Wie vor 20 Jahren

Innenminister fordern strenge Asylregeln

Keine zwei Monate nach dem 20. Jahrestags des Pogroms in Rostock-Lichtenhagen, erinnern Innenpolitiker des Bundes und der Länder an die Asyl-Rhetorik deutscher Politiker vor zwanzig Jahren - Zustrom, dramatischer Anstieg, Asylbetrug...

Mittwoch, 17.10.2012, 8:30 Uhr|zuletzt aktualisiert: Dienstag, 23.10.2012, 0:41 Uhr Lesedauer: 3 Minuten  |  

Im Hinblick auf die aktuellen Asylbewerberzahlen sieht der Bayerische Innenminister Joachim Herrmann (CSU) „dringenden Handlungsbedarf“, um die „dramatischen Anstiege“ zu bremsen.
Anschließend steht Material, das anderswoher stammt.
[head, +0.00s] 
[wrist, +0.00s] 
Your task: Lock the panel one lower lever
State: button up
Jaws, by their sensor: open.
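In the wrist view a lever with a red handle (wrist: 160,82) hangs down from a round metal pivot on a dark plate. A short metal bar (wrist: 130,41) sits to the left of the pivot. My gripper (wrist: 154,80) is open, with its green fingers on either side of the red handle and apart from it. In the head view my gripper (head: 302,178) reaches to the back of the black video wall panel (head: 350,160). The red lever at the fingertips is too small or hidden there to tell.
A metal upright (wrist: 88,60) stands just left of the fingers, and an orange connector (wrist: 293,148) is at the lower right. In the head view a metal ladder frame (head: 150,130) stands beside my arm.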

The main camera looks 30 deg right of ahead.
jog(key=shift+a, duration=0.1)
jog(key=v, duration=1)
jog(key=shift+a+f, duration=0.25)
Von einem „dramatischen Anstieg“ und „Asylmissbrauch“ sprach auch Hessens Innenminister Boris Rhein (CDU). Die Antragssteller seien keiner asylrelevanten Verfolgung ausgesetzt. Sie kämen aus wirtschaftlichen Gründen. Ebenso beschwert sich der Niedersächsische Innenminister, Uwe Schünemann (CDU), seit einigen Monaten über einen „drastischen Anstieg“ der Asylbewerberzugänge.

Und Bundesinnenminister Hans-Peter Friedrich (CSU) reagierte am Wochenende. Er stellte ein Konzept mit Sofortmaßnahmen gegen den vermeintlichen Asylmissbrauch vor. Neben einer Wiedereinführung der Visumspflicht für Menschen aus Mazedonien und Serbien, einer Beschleunigung von Asylverfahren und sollen Unberechtigte schnell wieder in ihre Heimatländer zurückgeschickt werden. Auch lehnt er es ab, Asylbewerbern das Arbeiten zu erlauben.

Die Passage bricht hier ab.